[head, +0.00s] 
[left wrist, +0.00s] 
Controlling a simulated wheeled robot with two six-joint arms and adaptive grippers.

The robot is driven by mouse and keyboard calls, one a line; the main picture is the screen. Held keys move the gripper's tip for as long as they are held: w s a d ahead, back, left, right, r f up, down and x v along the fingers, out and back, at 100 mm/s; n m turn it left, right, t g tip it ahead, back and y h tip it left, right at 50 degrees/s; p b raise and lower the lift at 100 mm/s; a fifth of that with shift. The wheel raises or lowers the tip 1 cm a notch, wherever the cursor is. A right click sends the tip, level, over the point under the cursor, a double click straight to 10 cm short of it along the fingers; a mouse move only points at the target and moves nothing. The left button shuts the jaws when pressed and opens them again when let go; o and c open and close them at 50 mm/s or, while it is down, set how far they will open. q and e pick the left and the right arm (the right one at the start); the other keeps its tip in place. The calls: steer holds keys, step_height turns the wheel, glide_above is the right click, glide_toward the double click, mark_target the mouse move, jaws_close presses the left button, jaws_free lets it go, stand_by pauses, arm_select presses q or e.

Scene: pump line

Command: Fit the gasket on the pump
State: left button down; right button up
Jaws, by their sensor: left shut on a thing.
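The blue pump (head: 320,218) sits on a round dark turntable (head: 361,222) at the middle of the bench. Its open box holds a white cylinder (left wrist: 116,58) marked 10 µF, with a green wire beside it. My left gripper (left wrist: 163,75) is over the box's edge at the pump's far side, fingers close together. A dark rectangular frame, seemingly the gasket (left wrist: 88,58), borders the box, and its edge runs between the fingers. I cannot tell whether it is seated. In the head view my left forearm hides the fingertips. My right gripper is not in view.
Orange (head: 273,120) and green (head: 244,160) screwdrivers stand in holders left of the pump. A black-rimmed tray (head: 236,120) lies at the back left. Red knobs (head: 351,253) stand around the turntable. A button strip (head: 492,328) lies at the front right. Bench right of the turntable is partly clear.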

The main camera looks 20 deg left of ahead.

▶ [Directions for this task]:
Write the data out again in full and exactly.

▶ [Solution for this task]:
[head, +0.00s] 
[left wrist, +0.00s] 
Controlling a simulated wheeled robot with two six-joint arms and adaptive grippers.

The robot is driven by mouse and keyboard calls, one a line; the main picture is the screen. Held keys move the gripper's tip for as long as they are held: w s a d ahead, back, left, right, r f up, down and x v along the fingers, out and back, at 100 mm/s; n m turn it left, right, t g tip it ahead, back and y h tip it left, right at 50 degrees/s; p b raise and lower the lift at 100 mm/s; a fifth of that with shift. The wheel raises or lowers the tip 1 cm a notch, wherever the cursor is. A right click sends the tip, level, over the point under the cursor, a double click straight to 10 cm short of it along the fingers; a mouse move only points at the target and moves nothing. The left button shuts the jaws when pressed and opens them again when let go; o and c open and close them at 50 mm/s or, while it is down, set how far they will open. q and e pick the left and the right arm (the right one at the start); the other keeps its tip in place. The calls: steer holds keys, step_height turns the wheel, glide_above is the right click, glide_toward the double click, mark_target the mouse move, jaws_close presses the left button, jaws_free lets it go, stand_by pauses, arm_select presses q or e.

Scene: pump line

Command: Fit the gasket on the pump
State: left button down; right button up
Jaws, by their sensor: left shut on a thing.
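The blue pump (head: 320,218) sits on a round dark turntable (head: 361,222) at the middle of the bench. Its open box holds a white cylinder (left wrist: 116,58) marked 10 µF, with a green wire beside it. My left gripper (left wrist: 163,75) is over the box's edge at the pump's far side, fingers close together. A dark rectangular frame, seemingly the gasket (left wrist: 88,58), borders the box, and its edge runs between the fingers. I cannot tell whether it is seated. In the head view my left forearm hides the fingertips. My right gripper is not in view.
Orange (head: 273,120) and green (head: 244,160) screwdrivers stand in holders left of the pump. A black-rimmed tray (head: 236,120) lies at the back left. Red knobs (head: 351,253) stand around the turntable. A button strip (head: 492,328) lies at the front right. Bench right of the turntable is partly clear.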

The main camera looks 20 deg left of ahead.

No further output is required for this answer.